Dorayaki, galettes and blintzes: Yotam Ottolenghi’s pancake recipes from around the world | Food

February 28, 2022 by No Comments

It’s called Pancake Day (when it’s not being called Shrove Tuesday, of course), and as my 2022 wanderlust continues, I’m satisfying myself by looking farther afield for inspiration this year. I could have gone for Indian dosas – I love the fermented rice and lentil batter – or for flour- and yeast-based Russian blinis. Fluffy, shredded Austrian kaiserschmarrn would have gone down well, too, as would sweet Somalian malawah. But I flipped a coin (and pan), and ended up in Japan, northern France and back with the Israeli crepes of my youth.

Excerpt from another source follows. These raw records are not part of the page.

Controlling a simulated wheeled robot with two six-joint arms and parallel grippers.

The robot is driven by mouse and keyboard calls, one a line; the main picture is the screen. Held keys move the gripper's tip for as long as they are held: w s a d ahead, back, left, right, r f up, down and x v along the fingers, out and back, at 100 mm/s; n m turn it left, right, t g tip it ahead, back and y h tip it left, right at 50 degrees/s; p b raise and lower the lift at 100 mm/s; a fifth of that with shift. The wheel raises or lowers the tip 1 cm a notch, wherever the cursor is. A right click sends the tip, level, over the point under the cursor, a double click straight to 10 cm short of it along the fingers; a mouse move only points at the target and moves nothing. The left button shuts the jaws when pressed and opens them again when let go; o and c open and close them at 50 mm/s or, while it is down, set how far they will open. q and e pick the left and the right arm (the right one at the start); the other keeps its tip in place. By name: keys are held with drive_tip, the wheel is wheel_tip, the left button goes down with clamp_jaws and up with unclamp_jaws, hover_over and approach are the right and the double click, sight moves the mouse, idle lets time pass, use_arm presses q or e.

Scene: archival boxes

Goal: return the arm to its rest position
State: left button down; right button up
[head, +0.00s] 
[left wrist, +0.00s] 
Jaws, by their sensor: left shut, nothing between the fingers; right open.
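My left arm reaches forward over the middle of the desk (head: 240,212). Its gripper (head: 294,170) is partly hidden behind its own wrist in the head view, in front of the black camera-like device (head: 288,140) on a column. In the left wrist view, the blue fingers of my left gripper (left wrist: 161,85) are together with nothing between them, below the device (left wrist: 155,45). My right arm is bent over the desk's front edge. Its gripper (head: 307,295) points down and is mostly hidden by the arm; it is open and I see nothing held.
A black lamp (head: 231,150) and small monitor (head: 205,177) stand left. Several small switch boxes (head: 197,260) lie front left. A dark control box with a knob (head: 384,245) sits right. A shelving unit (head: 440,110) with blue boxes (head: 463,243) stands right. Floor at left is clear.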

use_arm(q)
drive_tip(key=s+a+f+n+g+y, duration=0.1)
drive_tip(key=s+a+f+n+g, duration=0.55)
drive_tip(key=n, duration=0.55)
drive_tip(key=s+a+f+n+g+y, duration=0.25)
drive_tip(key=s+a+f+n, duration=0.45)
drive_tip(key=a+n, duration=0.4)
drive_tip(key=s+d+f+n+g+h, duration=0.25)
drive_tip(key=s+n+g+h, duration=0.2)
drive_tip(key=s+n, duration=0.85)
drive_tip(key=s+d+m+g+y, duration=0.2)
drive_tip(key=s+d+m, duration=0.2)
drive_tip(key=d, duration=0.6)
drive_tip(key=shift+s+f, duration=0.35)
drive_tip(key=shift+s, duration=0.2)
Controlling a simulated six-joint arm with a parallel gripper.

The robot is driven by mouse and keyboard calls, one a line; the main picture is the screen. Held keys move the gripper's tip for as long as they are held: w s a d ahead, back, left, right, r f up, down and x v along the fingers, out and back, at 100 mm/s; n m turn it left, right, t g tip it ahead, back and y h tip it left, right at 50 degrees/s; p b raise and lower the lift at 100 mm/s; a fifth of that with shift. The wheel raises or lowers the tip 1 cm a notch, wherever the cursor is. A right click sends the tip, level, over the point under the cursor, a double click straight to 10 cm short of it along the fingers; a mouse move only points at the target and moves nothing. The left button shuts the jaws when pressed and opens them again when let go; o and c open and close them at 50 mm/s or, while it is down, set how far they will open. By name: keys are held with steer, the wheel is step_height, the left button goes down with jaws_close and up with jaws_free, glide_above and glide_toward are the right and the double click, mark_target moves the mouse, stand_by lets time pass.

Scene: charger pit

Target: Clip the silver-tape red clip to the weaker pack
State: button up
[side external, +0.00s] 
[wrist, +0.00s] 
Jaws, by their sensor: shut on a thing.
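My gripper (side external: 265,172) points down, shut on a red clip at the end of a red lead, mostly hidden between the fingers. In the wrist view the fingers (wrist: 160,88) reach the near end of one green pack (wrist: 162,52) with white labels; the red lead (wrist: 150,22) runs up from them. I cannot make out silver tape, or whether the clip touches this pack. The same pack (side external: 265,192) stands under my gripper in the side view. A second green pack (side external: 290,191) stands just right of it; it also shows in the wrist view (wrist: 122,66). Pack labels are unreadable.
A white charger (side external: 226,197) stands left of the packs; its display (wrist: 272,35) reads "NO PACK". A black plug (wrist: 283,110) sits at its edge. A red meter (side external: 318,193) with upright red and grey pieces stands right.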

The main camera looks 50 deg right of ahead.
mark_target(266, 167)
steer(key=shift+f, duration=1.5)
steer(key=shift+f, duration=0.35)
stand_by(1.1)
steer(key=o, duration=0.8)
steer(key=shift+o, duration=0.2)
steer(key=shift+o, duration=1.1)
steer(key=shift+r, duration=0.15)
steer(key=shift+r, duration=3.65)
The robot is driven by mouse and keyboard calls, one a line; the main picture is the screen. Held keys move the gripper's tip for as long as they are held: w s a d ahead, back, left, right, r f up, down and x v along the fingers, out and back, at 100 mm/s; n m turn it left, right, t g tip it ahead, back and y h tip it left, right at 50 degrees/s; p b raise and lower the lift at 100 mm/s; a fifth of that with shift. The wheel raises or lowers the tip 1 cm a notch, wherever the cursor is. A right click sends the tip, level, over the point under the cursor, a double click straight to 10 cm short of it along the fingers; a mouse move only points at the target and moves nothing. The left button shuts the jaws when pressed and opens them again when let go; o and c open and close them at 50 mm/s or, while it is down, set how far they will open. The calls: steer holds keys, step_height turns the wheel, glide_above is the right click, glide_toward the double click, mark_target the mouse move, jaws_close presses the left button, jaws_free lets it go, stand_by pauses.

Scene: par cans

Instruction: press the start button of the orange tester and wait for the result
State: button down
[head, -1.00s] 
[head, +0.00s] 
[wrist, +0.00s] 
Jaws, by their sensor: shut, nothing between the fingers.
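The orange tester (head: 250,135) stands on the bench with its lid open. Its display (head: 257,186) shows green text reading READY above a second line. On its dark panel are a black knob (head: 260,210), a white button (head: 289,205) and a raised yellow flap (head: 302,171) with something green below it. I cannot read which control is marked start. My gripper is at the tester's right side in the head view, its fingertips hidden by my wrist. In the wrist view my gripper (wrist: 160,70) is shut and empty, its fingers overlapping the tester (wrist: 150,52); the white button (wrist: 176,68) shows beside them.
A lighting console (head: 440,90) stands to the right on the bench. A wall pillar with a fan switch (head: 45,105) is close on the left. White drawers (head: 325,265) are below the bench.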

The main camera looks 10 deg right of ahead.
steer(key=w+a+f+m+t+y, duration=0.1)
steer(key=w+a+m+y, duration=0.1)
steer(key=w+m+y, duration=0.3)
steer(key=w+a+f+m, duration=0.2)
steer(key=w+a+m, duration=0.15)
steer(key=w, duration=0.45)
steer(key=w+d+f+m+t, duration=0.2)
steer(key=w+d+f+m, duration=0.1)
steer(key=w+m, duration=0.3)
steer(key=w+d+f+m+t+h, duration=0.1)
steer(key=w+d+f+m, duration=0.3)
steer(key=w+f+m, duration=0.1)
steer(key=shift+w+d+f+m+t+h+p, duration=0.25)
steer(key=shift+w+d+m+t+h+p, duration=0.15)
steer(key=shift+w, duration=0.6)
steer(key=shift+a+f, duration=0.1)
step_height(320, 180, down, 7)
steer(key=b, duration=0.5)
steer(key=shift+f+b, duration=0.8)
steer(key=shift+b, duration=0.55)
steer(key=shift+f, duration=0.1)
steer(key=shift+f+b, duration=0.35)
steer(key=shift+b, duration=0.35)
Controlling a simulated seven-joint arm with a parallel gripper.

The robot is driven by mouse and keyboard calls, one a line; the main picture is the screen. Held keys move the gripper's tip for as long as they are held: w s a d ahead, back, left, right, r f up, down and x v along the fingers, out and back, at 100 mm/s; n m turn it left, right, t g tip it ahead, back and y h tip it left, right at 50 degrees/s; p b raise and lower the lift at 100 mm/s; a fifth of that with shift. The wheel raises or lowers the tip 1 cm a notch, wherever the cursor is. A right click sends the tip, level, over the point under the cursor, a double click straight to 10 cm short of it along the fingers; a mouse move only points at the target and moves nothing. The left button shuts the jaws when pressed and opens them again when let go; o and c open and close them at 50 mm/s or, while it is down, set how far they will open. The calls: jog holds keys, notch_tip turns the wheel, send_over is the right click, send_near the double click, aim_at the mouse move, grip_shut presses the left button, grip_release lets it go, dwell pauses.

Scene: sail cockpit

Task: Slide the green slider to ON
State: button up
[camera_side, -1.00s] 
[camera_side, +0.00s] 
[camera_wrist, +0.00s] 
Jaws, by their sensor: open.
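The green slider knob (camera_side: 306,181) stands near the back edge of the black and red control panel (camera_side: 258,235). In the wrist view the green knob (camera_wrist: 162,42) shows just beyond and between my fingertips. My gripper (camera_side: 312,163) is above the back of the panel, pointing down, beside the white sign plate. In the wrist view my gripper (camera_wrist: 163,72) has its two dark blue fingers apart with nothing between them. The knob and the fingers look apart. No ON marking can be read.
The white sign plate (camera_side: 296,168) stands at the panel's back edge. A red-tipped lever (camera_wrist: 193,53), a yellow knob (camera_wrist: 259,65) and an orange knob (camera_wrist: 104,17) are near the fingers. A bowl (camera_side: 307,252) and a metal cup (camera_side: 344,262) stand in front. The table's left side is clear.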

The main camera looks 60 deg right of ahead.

Buckwheat galettes with creamy mushrooms and eggs

Galettes are savoury crepes made from buckwheat flour (which also means they’re gluten-free), and are a soft, yet robust vehicle for all sorts of fillings. Here, the addition of mushrooms and runny egg yolk makes them a hearty option for breakfast or brunch. Both the batter and cooked galettes keep well if made the day before. If making the batter early, you may need to add a splash of water to loosen it before cooking; and if cooking the galettes ahead, wrap them tightly and keep each galette separate with a sheet of greaseproof paper.

Prep 35 min
Cook 25 min
Serves 6

For the batter
250ml milk
1 egg
60g unsalted butter
, melted
100g buckwheat flour ( I like Doves Farm)
Salt and black pepper
1 tsp olive oil

For the mushrooms
400g chestnut mushrooms, thinly sliced
300g shiitake mushrooms, thinly sliced
4 tbsp olive oil
3 garlic cloves
, peeled and crushed
1½ tsp thyme leaves
1 ½ tbsp dijon mustard
2 tsp aleppo chilli, or 1 tsp regular chilli flakes
1 tbsp soy sauce
70ml double cream
7 spring onions
, trimmed and thinly sliced (70g)
6 medium eggs

Heat the oven to 240C (220C fan)/475F/gas 9. To make the galette batter, put the milk and egg in a medium bowl and whisk with a fork. Add the butter, flour and three-quarters of a teaspoon of salt, and whisk until completely smooth. Cover with a plate and set aside for 10 minutes.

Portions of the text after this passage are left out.